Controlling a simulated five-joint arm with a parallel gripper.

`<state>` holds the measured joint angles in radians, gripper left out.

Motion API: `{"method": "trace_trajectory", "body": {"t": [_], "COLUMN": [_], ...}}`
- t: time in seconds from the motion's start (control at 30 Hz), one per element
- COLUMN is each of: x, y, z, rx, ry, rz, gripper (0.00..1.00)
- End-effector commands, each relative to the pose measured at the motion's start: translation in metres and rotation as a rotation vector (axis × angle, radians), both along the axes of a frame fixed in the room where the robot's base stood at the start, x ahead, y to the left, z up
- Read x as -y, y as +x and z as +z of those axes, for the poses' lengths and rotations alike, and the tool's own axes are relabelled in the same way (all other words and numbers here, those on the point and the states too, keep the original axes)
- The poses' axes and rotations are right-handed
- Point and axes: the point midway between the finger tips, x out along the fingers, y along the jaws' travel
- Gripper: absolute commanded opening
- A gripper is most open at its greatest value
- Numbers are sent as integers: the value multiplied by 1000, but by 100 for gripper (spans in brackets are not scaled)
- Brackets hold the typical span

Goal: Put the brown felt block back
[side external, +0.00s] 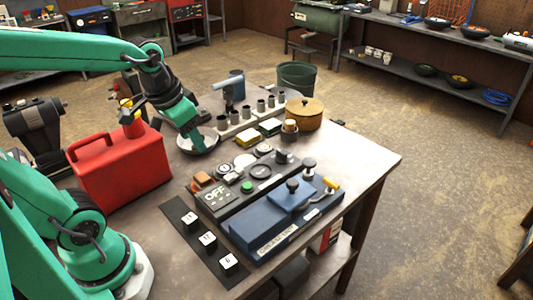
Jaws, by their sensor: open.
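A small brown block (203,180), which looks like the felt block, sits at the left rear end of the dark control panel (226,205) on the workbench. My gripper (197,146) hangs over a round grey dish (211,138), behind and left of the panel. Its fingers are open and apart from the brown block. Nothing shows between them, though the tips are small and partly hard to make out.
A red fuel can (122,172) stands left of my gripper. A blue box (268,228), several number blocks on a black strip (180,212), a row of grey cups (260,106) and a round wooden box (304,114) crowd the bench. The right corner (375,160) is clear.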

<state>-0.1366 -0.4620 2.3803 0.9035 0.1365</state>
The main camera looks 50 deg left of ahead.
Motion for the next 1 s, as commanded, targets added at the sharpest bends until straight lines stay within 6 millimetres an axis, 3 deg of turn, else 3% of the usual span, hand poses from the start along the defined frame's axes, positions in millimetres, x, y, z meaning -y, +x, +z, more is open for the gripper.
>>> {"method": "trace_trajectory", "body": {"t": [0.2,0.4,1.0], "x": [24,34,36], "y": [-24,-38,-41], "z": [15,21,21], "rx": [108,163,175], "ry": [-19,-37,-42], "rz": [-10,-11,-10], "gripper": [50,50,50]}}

* * *

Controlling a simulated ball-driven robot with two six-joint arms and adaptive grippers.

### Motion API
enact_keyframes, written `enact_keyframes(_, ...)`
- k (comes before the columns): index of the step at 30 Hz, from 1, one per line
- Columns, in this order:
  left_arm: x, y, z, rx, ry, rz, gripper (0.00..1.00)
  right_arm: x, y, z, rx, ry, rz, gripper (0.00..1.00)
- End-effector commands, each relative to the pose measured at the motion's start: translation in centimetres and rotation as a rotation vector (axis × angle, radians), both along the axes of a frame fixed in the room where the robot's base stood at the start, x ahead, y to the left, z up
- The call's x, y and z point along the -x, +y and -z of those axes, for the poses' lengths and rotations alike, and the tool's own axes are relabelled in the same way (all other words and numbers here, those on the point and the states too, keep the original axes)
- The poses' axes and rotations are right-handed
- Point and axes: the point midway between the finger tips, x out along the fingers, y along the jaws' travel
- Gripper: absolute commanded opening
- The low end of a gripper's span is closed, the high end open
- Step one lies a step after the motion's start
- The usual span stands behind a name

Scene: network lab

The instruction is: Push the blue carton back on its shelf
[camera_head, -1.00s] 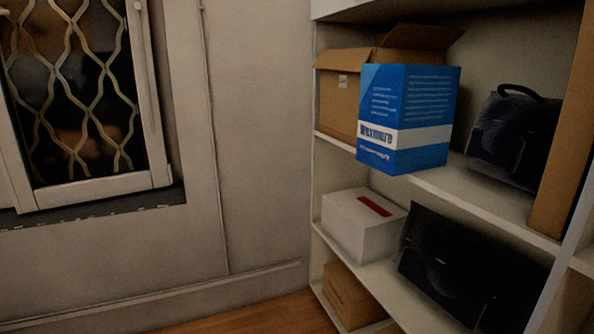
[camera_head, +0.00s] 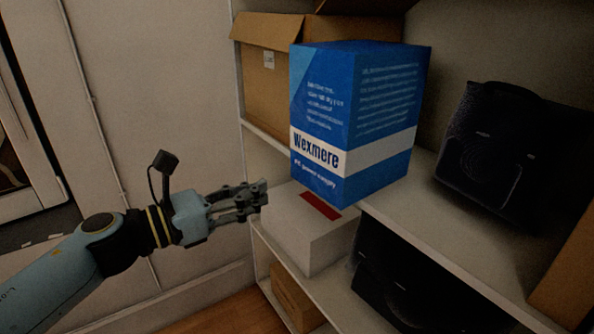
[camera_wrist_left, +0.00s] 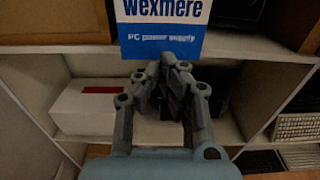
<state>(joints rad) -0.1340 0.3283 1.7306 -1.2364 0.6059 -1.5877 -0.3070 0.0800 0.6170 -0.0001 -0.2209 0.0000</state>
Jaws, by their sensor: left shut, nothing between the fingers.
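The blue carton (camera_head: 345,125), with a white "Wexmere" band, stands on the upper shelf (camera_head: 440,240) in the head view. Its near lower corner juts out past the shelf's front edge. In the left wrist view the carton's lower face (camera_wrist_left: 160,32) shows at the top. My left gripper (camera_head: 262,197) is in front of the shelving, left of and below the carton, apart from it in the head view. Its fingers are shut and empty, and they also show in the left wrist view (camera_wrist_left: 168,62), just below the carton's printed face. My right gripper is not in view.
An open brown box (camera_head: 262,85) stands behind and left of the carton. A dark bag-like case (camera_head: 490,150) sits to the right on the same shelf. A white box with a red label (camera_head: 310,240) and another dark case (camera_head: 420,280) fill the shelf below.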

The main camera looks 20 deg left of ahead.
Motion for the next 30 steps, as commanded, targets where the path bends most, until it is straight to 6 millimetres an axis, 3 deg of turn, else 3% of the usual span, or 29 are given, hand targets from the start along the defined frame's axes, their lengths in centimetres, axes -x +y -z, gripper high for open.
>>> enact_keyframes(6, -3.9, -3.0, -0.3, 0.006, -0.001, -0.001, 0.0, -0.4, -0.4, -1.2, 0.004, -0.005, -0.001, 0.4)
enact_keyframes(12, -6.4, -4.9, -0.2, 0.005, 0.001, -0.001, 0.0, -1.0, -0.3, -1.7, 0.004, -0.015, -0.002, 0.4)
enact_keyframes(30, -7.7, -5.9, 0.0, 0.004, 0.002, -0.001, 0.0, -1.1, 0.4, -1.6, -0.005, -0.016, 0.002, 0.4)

---

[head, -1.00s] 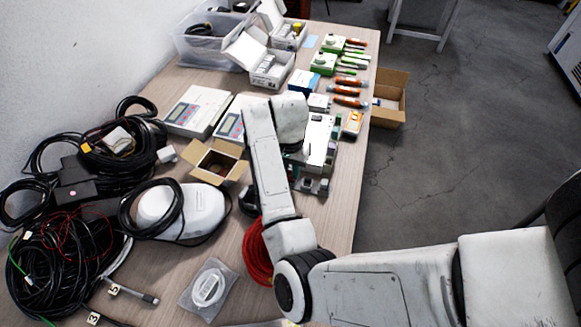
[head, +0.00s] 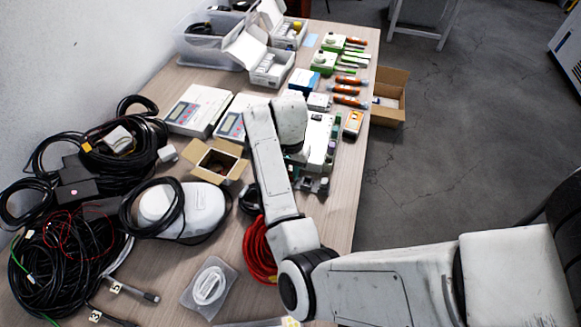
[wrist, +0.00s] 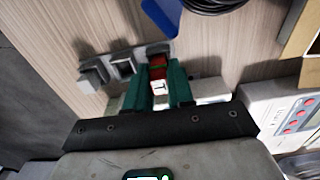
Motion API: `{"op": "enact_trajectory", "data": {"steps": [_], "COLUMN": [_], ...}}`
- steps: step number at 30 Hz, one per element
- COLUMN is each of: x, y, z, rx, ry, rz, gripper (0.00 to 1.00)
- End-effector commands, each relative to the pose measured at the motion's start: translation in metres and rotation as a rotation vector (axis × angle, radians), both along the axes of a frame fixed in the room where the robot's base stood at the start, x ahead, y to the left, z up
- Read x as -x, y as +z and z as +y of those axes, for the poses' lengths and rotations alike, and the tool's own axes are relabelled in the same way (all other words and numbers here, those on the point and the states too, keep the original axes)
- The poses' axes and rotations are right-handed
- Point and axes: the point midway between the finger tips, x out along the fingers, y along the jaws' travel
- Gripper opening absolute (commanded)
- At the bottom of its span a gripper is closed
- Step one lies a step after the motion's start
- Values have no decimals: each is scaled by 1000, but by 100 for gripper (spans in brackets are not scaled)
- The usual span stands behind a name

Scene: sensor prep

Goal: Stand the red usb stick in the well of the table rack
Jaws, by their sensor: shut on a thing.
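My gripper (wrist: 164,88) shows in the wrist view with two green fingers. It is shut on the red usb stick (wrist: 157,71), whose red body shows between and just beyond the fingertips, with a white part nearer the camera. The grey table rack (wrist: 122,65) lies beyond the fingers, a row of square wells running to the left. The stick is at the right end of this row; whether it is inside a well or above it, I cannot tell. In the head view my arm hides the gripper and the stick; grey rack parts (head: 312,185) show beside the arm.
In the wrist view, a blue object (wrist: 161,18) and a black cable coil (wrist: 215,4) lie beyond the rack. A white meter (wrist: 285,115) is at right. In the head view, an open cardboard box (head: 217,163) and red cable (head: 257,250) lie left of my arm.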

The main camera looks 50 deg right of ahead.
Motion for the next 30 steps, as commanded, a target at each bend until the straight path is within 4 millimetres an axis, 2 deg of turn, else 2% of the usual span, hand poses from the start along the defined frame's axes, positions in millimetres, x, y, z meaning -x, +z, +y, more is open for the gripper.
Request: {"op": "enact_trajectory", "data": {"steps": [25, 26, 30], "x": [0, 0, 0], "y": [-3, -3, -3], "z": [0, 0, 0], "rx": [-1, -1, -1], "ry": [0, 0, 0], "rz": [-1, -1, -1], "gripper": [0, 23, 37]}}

■ **TASK DESCRIPTION**: Gather all lines of the records that include the word "Goal".

■ **WRITTEN RESPONSE**:
Goal: Put the brown felt block back
Goal: Stand the red usb stick in the well of the table rack

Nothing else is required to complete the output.